Africa’s dream of Cape Town to Cairo fiber connectivity has moved closer, with Liquid Telecom announcing that it has made considerable progress is signing agreements with regulatory authorities and partners within the route.
Liquid Telecom has an ambitious plan of reducing latencies in connectivity between Cape Town and Cairo. Currently, traffic is routed through Europe, with latencies of 209ms, and it will be reduced to 97ms.
In his keynote speech at the Africa Peering and Interconnection Forum (AfPIF), Ben Roberts, Liquid CTO, said that the project will be implemented through existing Liquid infrastructure within different countries, partnership with existing infrastructure providers, and regulators. The project is expected to be done by 2020 and to eventually connect East and West Africa.
Liquid is expecting the African Continental Free Trade Area (AfCFTA) agreement, signed and ratified recently, to drive city-to-city interconnectivity, as more countries look for ways to trade with each other and eventually exchange Internet traffic. The goal to increase intra-Africa broadband traffic.
Roberts projects the infrastructure currently being set up will be highly used by the youth, who have grown up online – through education, social media, and gaming applications.
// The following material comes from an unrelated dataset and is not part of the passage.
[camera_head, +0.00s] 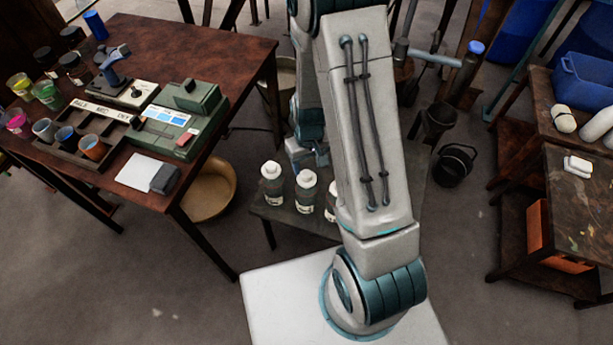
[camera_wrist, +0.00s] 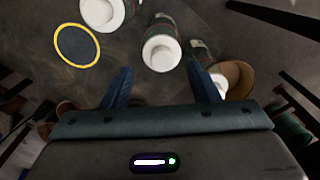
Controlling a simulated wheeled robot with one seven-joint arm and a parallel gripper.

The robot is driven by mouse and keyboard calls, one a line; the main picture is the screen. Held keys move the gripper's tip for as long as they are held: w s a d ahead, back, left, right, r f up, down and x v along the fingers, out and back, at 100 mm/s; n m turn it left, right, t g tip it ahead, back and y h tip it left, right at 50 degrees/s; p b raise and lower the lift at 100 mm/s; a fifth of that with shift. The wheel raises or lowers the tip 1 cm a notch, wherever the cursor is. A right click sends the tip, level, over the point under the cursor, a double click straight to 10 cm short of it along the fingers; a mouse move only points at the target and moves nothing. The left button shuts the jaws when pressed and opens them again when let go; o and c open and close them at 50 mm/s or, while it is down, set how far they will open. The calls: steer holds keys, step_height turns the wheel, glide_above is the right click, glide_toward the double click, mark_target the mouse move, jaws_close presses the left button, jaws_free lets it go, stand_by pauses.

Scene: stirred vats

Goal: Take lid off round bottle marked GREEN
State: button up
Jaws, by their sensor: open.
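Several round white-lidded bottles stand on a low dark table. In the head view a left bottle (camera_head: 271,184) and a middle bottle (camera_head: 306,192) show, and a third bottle (camera_head: 331,205) is partly hidden by my arm. Their labels are too small to read, so I cannot tell which is marked GREEN. In the wrist view my gripper (camera_wrist: 161,86) is open and empty, fingers wide apart. One white-lidded bottle (camera_wrist: 162,50) lies just ahead between the fingertips. Another bottle (camera_wrist: 102,12) is at the upper left, and one (camera_wrist: 212,75) is by the right finger.
A yellow-rimmed dark disc (camera_wrist: 77,45) lies on the low table (camera_head: 272,217). A brown desk (camera_head: 150,45) with cups and devices stands at left. A tan basin (camera_head: 209,190) is on the floor beneath it. A black bucket (camera_head: 455,165) and a cluttered bench (camera_head: 580,215) are at right.

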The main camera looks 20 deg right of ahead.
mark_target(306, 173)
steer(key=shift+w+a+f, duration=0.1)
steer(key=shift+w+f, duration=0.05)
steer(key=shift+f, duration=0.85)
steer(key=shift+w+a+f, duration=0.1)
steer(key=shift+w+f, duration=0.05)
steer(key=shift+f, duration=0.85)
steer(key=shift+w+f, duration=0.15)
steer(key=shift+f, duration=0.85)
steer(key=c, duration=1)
The Internet of Things is expected to grow; currently most of IoT deployments are in South Africa, but it is expected to grow in areas such as health, agriculture, smart cities, transport, and logistics.
Cloud infrastructure, combined with IoT is expected to drive utilities, water, sewerage, health, agriculture, smart cities, transport, and financial services.
Growth in data centers and cloud infrastructure has been key to growth in content and fall in connectivity costs. Most content carriers and distributors depend on the data center growth to determine whether to enter the market or not.
Michele McCann from Teraco presented about the growth of their data center space, highlighting the factors they consider before deciding whether to enter a market. Teraco currently has more that 350 AS numbers represented at their facilities and they are growing every month.
Teraco started with networks building structured cabling between each other and peering, cloud services were built and as power and cooling became more reliable, content providers and distributors, financial, and enterprise markets set up services. One of the smaller South African banks was able to gain significant market ground as it focused on its online strategy instead of the traditional brick and mortar approach.
What trends will drive data center growth? Moving content closer to users is driving CDNs to move into Africa, accelerated migration to the cloud as companies look to reduce capital expenditure, lower connectivity costs, growth in online services, and availability of peering.
Availability of statistics has improved over the years, with Telegeography presenting its data on Africa’s traffic trends and pricing. This year, Africa’s Internet grew by 45% while in Sub Saharan Africa, it grew by 40%, compared to 72% last year.
Telegeography measures international traffic, so if there was an increase in local traffic, it is not likely to reflect on the Telegeography statistics. The goal of AfPIF is for local traffic to be exchanged locally, however, 82% of capacity from Africa is still going through Europe.
It is projected that as latencies fall, more CDNs will be attracted to Africa and in areas like Latin America. CDNs have ended up investing in four submarine cables, as they seek to lower connectivity costs and reach more users.